Sapete quando si dice che alcuni posti posseggono un’anima? La Vucciria ne ha due. Siamo nel centro storico di Palermo, tra i palazzi nobiliari di Corso Vittorio e Piazza san Domenico, nel bel mezzo di Via Roma, dove tutto scorre. Tra la frenesia della città e i suoi rumori, spunta un’insenatura tra le vie, quasi impercettibile, come se si aprisse un varco, ecco che vedi su un’insegna appesa, chissà dove, in aria la scritta
“Vucciria”, che anche se non la conosci hai comunque la sensazione di stare per entrare in un luogo a parte. Scendi quelle scale e stai per staccarti dalla realtà come la intendono tutti. E infatti è così, è la realtà
di una città che non ha alcuna voglia o alcun motivo di rinunciare al suo essere genuina, spontanea, vera, chiassosa, colorata, profumata, dai fiori alla frittura. Non importa che ora sia, c’è sempre qualcosa che non t’immagini di vedere.
Di giorno è un mercato. Sì, Palermo è piena di mercati, ma nessuno è come la Vucciria. Anche la parola stessa: le vuci, le voci; il vociferare della gente che è lì, con il proprio bancone di pesce, verdura, carne o frutta, e vannìa o abbanìa. Il verbo vanniare vuol dire proprio questo, avete presente il classico “Beddu pùippu, vivu vivu è. Stigghiuola, cavuri cavuri.” Ecco, per intenderci. Immaginate tutte quelle donne che passano di banco di banco e non vanno dal macellaio, ma da Mimmo, non scelgono il pesce in pescheria, c’è Gaetano che glielo mette da parte perché domenica scorsa "finìu e ci rimasi mali a signura". C’è "u
carrattinu ru pani, u coppu ri mistu frittu e birra atturrunata", che per chi non lo sapesse non vuol dire solo ghiacciata, ma di più.
E tu sei lì, accanto alla fontana del Garraffo, e ti guardi attorno e sembra di vedere uno dei quadri di Guttuso, che chissà quante ore avrà passato lì per riuscire a raffigurare ogni minimo particolare di quelle saracinesche, con i salumi e le trecce d’aglio appese.
Basta che il sole scompaia perché la Vucciria si trasformi. La sera è impossibile riuscire a descrivere le centinaia di ragazzi che la popolano. Sì, popolano, perché di notte la Vucciria diventa una vera e propria
città a parte, è un’isola dove approda chiunque. Quelle stesse vie che la mattina erano sovrastate dai banchi dei venditori, magicamente lasciano spazio alla movida palermitana.
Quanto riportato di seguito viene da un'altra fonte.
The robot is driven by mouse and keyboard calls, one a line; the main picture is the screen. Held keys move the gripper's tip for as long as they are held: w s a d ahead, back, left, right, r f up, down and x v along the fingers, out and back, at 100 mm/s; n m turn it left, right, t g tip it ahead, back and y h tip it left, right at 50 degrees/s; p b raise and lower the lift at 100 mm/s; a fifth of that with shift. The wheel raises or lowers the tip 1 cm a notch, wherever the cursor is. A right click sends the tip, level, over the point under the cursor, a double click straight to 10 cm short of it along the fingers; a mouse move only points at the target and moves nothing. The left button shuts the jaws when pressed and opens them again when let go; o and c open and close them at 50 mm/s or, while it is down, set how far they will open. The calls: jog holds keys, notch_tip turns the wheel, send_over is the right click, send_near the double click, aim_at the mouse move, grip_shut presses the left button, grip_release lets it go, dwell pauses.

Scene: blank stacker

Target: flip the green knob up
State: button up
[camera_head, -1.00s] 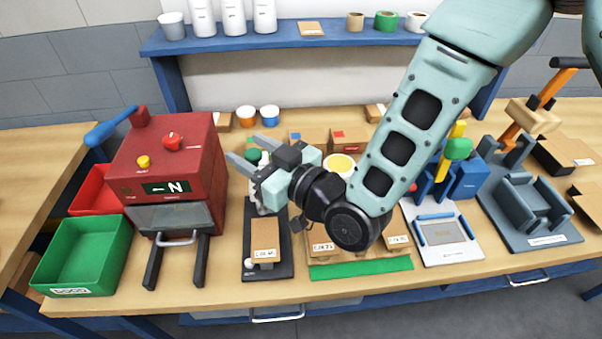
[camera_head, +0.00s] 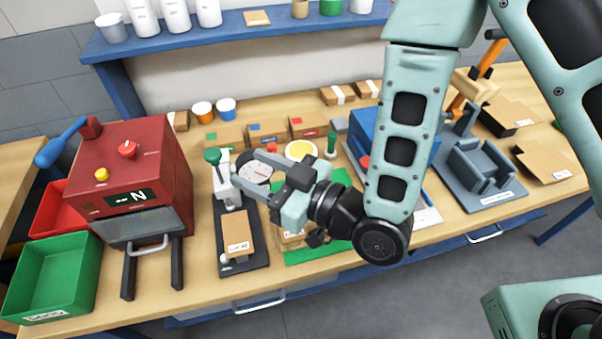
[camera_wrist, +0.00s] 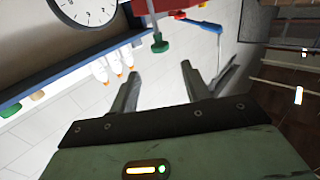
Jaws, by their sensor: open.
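The green knob (camera_head: 212,156) tops a small white press (camera_head: 228,185) standing on a dark base, left of my gripper. In the wrist view the green knob (camera_wrist: 160,46) shows on a short grey stem, beyond and between the fingertips. My gripper (camera_head: 248,168) is open and empty, its fingers pointing left toward the press. In the wrist view my gripper (camera_wrist: 160,72) has its two fingers apart with nothing between them. The knob looks apart from both fingers. The exact gap cannot be told.
A red machine (camera_head: 130,165) with a blue lever stands left of the press. A tan block (camera_head: 237,232) sits on the press base. Small boxes and cups line the back; a blue shelf (camera_head: 240,27) runs above.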

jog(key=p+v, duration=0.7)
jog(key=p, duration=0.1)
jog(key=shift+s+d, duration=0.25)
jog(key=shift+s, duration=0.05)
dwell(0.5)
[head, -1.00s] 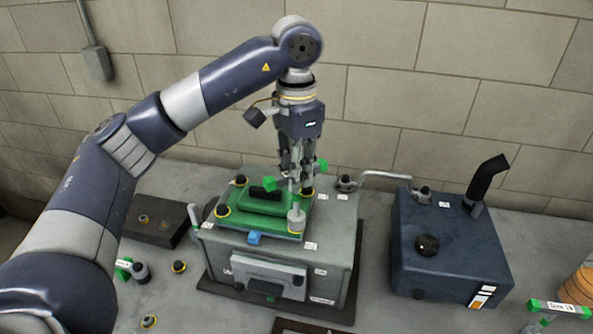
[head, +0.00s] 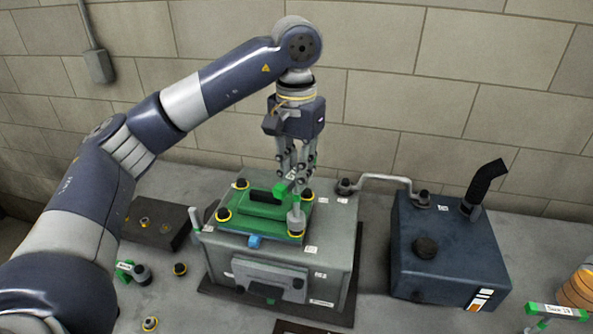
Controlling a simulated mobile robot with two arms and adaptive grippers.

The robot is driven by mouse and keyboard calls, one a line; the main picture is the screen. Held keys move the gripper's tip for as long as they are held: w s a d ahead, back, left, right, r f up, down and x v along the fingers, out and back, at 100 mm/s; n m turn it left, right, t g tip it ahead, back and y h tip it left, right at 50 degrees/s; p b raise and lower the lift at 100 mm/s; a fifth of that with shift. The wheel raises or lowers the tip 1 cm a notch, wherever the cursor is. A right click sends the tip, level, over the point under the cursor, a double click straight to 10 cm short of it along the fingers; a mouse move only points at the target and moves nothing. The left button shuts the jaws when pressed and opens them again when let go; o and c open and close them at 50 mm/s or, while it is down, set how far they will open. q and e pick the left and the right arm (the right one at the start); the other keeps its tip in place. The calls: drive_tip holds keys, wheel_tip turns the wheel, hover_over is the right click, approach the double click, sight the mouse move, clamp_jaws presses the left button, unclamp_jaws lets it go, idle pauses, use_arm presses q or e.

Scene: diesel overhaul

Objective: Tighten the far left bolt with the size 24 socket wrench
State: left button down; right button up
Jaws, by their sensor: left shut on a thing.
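My left gripper (head: 297,182) points down over the right part of the green cover (head: 265,228) and is shut on the green-ended socket wrench (head: 280,190). The fingers hide most of the wrench, so I cannot tell whether its socket touches anything. The far left bolt (head: 241,184), dark with a yellow ring, sits at the cover's back left corner, left of and apart from the gripper. Similar bolts are at the near left (head: 223,214) and far right (head: 307,195). A grey post (head: 296,217) stands at the near right corner. My right gripper is not in view.
The cover lies on a grey engine block (head: 334,262). A dark blue tank (head: 450,250) with a black pipe stands to the right, joined by a metal pipe (head: 385,179). Another green-labelled wrench (head: 556,310) is at the lower right.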

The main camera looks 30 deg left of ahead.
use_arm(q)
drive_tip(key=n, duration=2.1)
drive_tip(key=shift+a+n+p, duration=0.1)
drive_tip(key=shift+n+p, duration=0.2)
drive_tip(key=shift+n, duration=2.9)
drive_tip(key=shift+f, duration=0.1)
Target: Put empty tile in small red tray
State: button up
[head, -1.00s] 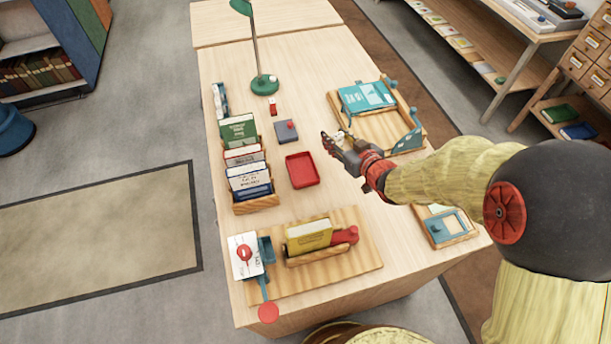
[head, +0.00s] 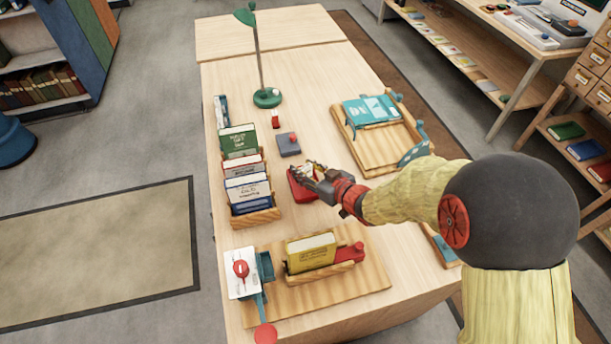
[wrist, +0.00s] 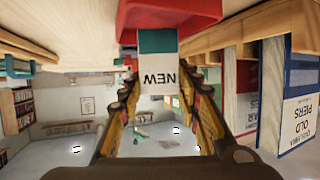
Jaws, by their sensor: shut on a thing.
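The small red tray (head: 297,190) lies on the table, partly hidden under my gripper (head: 308,170) in the head view. In the wrist view, which is upside down, my gripper (wrist: 160,92) is shut on a small white and teal tile (wrist: 157,68) at its fingertips. The tile's white face reads "NEW". The red tray (wrist: 170,12) shows at the top edge of the wrist view, close to the tile. Whether the tile touches the tray cannot be told.
A wooden rack of books (head: 250,215) stands left of the tray. A grey block with a red knob (head: 288,145) lies behind it. A wooden board with a yellow book (head: 312,252) is in front. A wooden frame with a teal book (head: 370,110) stands at the right.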

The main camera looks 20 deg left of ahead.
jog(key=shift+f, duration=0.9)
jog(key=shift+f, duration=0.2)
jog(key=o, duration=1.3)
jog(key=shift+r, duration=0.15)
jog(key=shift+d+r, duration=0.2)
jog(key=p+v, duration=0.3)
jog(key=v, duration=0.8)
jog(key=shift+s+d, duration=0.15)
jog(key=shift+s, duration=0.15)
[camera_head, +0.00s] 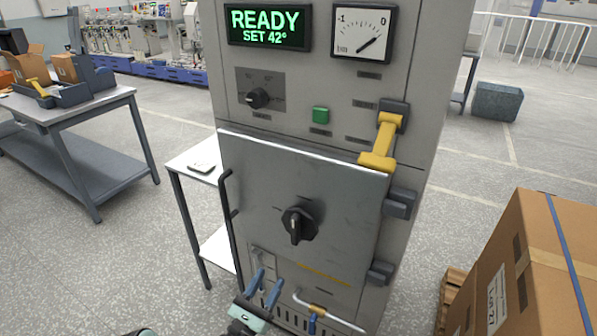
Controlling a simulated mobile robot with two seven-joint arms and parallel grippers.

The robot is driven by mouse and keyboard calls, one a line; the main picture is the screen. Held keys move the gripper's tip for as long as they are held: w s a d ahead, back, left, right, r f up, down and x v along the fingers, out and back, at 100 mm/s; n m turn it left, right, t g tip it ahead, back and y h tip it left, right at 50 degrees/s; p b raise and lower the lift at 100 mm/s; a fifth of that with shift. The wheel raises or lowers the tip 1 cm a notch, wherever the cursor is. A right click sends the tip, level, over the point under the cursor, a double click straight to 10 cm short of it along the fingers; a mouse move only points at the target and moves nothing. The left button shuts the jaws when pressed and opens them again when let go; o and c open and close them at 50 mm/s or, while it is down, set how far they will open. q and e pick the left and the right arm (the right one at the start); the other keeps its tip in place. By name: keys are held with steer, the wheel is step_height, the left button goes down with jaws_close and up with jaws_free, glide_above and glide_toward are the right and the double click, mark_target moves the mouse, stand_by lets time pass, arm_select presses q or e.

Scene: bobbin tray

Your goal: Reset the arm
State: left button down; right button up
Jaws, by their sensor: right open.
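My right gripper (266,281) is at the bottom centre, in front of the lower part of a tall grey cabinet (415,150). Its two blue fingers are apart with nothing between them. The cabinet's door (255,190) looks closed and has a black knob (299,225) at its middle. A long dark handle (229,215) runs along the door's left side. A yellow lever (384,142) sits at the door's upper right.
The display (268,27) reads READY, SET 42°. A green button (320,115) and a dial gauge (362,33) are on the panel. A pipe with a blue valve handle (312,322) is low in front.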

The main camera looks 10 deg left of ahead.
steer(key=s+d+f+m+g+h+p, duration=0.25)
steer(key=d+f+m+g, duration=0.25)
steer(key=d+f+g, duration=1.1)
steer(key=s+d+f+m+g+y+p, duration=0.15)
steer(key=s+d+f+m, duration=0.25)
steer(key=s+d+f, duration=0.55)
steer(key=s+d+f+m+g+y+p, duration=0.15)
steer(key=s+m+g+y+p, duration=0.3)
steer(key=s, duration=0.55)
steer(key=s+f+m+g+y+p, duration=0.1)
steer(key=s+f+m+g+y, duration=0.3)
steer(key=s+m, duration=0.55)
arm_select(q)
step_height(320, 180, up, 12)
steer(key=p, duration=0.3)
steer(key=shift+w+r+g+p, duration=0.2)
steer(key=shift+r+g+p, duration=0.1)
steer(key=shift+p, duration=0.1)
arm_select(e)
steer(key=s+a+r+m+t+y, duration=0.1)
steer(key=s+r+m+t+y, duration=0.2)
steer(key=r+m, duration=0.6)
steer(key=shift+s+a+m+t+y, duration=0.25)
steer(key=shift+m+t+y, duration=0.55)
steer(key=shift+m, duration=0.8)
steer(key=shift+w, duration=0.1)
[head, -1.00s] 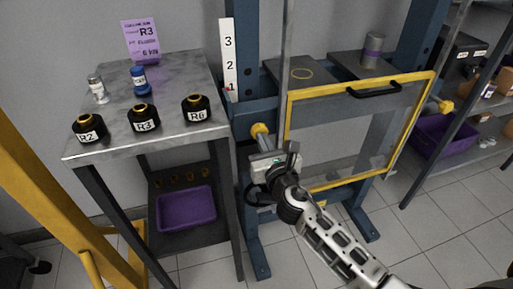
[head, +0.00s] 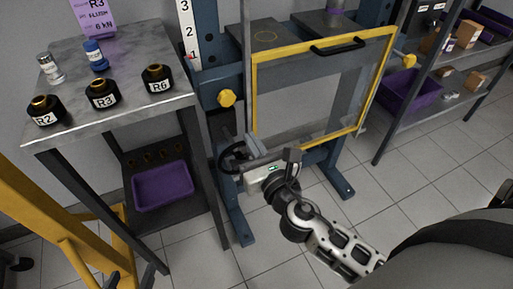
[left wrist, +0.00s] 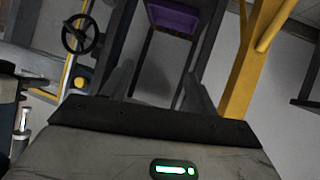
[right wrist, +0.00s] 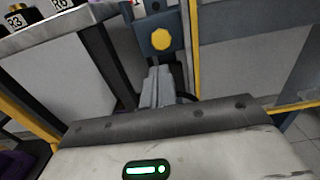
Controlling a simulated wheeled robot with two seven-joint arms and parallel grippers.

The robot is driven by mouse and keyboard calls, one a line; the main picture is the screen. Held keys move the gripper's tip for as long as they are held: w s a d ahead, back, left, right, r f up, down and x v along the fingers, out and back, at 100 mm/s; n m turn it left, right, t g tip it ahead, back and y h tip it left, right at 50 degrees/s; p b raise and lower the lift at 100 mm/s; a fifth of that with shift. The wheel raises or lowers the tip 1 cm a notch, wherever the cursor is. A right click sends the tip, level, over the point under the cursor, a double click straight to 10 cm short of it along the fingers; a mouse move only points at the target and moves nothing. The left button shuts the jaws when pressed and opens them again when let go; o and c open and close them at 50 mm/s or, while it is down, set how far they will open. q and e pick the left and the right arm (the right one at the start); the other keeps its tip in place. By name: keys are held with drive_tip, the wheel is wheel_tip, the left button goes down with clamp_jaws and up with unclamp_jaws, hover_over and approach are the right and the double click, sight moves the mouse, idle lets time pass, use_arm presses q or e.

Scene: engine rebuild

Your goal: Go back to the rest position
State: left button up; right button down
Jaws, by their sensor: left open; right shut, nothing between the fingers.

Non appena le porte della Taverna Azzurra si apriranno, lì diventeremo tutti amici, e non è tanto per dire. E' proprio così.
La notte in Vucciria non importa da dove vieni, che tu sia di un paese, palermitano doc o stia facendo l’Erasmus in Sicilia, perché ci vediamo tutti allo stesso modo, sì, forse un po' sfocati ma nuatri n’addivirtemu accussì."
Via i tacchi e sì alle scarpe basse, "picchì i balati ra vucciria un s’asciucanu mai e ‘nsammaddiu sciddichi. "
Tutti con un elastico al polso, sudati ma felici, perché anche se in inverno, ci sarà sempre caldo.
Saremo spalla a spalla, a cantare quella canzoni che ci ricordano qualche altra nottata, qui con una Forst in mano, chi può dire di non averne smezzata una con uno sconosciuto in taverna?
Chi non si è innamorato per una sera e poi l’ha perduto nella folla? Chi non ha mangiato un pezzo di sfincione alle quattro del mattino
"ca sulu u ciavuru ti grapi u pitittu?"
Chi non ha offerto un bicchiere di zibibbo a qualcuno solo perché aveva
la corona d’alloro in testa? Quella stessa che poi lascerà lì insieme alle altre, che faranno da cornice ai muri azzurri pieni di scritte. Come quella dove tutti si scattano una foto: “se hai la testa fra le nuvole goditi il
paesaggio.”
E me lo godo, e rimango interdetta da tutta questa bellezza. Forse all’inizio ho sbagliato a dire quante anime avesse questo posto, non ne ha mica due, ne conto almeno dieci, anche cento, mille. O forse è solo una. Una grande matassa che le racchiude tutte, quelle di passaggio, quelle che sono rimaste e quelle che torneranno.